Hobbs also said Trump’s appearance – like support for his lies from local Republicans and congressional hopefuls who also appeared at Saturday’s event – was dangerous.

“The bottom line is it doesn’t matter what he says or does,” she said. “Nothing is going to change the outcome of the 2020 election. But it also doesn’t change how dangerous this is.”

Trump’s lie about electoral fraud stoked the deadly attack on the US Capitol in Washington on 6 January. He retains power in the Republican party, which has swung behind him in seeking to obstruct investigations of the assault.

“The bottom line is that Arizonians are tired of being led by conspiracy theorists,” Hobbs said. “They don’t support this fake audit, and they’re ready for leaders who are going to put those partisan games aside and deal with real issues.”

Hobbs is hoping to become governor of Arizona. Midterm elections next year will also see a key Arizona Senate seat up for grabs again. Mark Kelly, a former astronaut and a prominent campaigner for gun control reform, won the seat on Biden’s coattails last year. But that was to complete a term and he must now secure a full six years in the seat.

On Friday, Trump blasted “Rinos”, or “Republicans in Name Only” whom he regards as insufficiently loyal. One GOP Arizona state senator offered a pithy reply.

“If he hadn’t started an insurrection in DC and gotten kicked off here,” Paul Boyer wrote on Twitter, “I could’ve responded directly to him. So there’s that.”

In Phoenix on Saturday evening, Trump spoke for close to two hours. He repeated a number of debunked claims about the election in the state.

In mid-May, for example, partisan investigators hired by Arizona lawmakers backed off their allegation that Maricopa county, home to Phoenix, had destroyed its 2020 election database. Confronted with proof that the data still existed, they admitted everything was there.

Trump presented the debunked allegation as a key piece of evidence that the state was stolen.

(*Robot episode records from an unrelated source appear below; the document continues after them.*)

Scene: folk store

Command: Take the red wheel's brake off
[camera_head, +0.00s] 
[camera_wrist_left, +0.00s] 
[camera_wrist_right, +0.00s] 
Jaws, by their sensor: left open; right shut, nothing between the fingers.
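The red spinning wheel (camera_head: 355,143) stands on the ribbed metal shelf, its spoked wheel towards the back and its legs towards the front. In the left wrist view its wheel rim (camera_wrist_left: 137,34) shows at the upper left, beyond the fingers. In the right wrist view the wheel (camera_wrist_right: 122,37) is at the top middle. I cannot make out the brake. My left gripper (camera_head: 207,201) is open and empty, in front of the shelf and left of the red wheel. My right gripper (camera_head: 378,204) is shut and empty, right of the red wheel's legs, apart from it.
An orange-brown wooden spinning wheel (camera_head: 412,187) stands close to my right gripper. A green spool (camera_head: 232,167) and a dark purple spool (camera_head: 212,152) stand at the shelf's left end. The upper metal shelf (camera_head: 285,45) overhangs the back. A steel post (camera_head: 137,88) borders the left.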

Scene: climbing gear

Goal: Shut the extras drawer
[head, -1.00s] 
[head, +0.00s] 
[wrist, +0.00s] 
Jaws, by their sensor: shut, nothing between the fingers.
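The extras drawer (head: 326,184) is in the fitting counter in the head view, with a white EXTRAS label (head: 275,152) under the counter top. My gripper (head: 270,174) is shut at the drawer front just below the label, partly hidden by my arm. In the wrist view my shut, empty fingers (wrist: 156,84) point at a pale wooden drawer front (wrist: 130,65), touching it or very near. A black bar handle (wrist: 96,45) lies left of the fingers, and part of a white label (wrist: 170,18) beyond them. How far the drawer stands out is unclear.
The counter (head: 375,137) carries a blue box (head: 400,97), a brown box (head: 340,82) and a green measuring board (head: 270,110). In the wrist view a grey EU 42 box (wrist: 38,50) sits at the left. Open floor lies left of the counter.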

He also spoke of untold thousands of dead people voting. No such phenomenon surfaced in post-election audits. He alleged 168,000 Arizona ballots were fraudulent. There is no support for that.

Trump also repeated a claim made by Doug Logan, chief executive of Cyber Ninjas, the inexperienced firm leading the Arizona audit, when he said “18,000 people who voted in Arizona in 2020 … were then purged from the rolls immediately after the election”.

Related: Arizona counties find fewer than 200 possible voter fraud cases among 3m 2020 ballots

In fact, 13,320 voters were removed from the rolls in the two months after the election and there were routine reasons why. Voting rolls are updated constantly as people move, die, get convicted of felonies or have their voting rights revoked because of incapacitation.

Maricopa county officials have said 7,916 voters were removed because they moved out of the county or died between 3 November, election day, and 2 January. An additional 5,404 were removed for reasons including convictions, incapacitation or their own request.

The county has about 2.6 million registered voters. Biden won Arizona by 10,457 votes out of 3.4m cast in the state. Officials have identified 182 cases where voting problems were clear enough that they referred them to investigators, according to an AP investigation.

Only four cases have led to charges. No one has been convicted. No vote was found to have been counted twice.